Copy all lines of the listing that include the string "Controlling".

* * *

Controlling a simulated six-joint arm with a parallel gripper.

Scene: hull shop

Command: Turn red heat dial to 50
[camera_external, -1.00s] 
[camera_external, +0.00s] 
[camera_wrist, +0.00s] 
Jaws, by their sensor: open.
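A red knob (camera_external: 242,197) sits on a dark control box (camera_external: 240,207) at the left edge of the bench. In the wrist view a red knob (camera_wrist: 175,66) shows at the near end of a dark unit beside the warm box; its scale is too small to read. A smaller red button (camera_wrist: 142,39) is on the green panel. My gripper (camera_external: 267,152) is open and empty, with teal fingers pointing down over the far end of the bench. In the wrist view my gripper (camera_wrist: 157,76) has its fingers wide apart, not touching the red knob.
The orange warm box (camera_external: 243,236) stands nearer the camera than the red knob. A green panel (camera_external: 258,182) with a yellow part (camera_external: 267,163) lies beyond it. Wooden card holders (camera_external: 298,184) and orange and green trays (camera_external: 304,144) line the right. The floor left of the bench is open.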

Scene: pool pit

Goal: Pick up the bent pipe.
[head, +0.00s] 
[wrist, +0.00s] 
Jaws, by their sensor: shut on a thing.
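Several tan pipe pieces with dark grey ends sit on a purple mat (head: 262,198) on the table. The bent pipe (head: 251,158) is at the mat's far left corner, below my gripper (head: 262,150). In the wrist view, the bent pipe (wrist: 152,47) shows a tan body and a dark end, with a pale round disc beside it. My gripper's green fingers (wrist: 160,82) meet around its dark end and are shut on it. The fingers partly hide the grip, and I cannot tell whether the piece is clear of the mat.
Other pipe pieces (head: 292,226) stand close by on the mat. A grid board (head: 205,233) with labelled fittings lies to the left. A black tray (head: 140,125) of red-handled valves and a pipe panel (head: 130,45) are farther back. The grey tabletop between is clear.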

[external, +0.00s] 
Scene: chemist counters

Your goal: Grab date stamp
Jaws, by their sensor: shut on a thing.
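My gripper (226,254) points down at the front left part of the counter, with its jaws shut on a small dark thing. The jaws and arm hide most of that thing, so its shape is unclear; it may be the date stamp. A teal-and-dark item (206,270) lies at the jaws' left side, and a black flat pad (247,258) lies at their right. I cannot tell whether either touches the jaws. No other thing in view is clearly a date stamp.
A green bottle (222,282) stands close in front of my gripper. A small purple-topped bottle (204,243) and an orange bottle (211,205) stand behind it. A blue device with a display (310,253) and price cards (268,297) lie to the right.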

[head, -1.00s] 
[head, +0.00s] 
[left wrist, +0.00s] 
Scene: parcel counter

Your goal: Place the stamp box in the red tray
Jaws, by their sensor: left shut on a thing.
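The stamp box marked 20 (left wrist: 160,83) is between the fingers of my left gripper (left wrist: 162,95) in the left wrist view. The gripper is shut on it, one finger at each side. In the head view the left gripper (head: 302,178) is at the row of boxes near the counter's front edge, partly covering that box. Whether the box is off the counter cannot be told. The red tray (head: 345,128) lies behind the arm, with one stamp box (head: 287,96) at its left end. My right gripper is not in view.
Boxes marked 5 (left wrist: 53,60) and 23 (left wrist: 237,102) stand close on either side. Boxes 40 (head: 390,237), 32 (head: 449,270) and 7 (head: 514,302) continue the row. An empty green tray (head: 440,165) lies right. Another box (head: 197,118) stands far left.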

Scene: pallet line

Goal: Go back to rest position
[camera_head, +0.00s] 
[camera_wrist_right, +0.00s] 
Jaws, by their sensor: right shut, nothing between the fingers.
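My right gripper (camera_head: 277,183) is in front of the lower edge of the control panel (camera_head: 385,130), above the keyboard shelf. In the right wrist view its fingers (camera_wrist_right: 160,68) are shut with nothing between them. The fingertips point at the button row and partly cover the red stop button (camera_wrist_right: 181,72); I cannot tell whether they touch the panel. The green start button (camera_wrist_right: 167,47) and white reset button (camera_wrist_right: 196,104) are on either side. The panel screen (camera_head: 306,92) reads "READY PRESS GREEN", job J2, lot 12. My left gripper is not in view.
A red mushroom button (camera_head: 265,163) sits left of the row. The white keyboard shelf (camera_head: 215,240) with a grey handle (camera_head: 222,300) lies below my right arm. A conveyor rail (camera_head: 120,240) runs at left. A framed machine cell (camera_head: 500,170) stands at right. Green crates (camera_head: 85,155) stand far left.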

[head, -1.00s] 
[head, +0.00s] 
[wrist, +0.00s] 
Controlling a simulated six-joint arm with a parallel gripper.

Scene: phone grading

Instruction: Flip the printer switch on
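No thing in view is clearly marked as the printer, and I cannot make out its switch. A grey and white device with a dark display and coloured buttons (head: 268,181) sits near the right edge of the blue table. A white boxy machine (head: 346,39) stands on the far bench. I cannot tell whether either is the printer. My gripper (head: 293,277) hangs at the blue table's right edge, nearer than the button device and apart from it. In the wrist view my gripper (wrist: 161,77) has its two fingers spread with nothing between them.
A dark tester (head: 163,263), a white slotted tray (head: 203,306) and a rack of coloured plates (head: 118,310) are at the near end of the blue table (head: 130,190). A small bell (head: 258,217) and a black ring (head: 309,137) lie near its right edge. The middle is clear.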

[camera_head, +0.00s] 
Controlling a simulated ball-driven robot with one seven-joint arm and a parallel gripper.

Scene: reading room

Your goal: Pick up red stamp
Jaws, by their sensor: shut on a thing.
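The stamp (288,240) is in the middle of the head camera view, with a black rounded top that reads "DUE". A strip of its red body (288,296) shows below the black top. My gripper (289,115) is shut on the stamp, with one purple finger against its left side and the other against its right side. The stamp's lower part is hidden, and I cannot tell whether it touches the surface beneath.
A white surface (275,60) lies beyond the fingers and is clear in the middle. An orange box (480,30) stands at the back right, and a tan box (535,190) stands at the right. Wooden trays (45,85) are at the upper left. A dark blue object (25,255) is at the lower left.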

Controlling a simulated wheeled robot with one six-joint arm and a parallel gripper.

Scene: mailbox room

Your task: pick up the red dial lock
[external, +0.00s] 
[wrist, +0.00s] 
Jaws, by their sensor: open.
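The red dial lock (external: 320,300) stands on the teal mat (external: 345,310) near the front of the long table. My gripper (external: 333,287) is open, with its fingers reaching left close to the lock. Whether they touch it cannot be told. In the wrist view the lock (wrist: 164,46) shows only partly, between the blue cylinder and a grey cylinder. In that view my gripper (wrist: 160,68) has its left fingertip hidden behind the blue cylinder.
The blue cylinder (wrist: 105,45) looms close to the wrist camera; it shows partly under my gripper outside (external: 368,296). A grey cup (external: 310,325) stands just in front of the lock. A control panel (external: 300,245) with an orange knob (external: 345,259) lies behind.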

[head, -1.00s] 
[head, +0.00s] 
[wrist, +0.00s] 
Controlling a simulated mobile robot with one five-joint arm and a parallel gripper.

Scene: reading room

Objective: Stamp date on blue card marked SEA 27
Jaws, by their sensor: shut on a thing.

* * *

(Output of the task):
Controlling a simulated six-joint arm with a parallel gripper.
Controlling a simulated six-joint arm with a parallel gripper.
Controlling a simulated ball-driven robot with one seven-joint arm and a parallel gripper.
Controlling a simulated wheeled robot with one six-joint arm and a parallel gripper.
Controlling a simulated mobile robot with one five-joint arm and a parallel gripper.

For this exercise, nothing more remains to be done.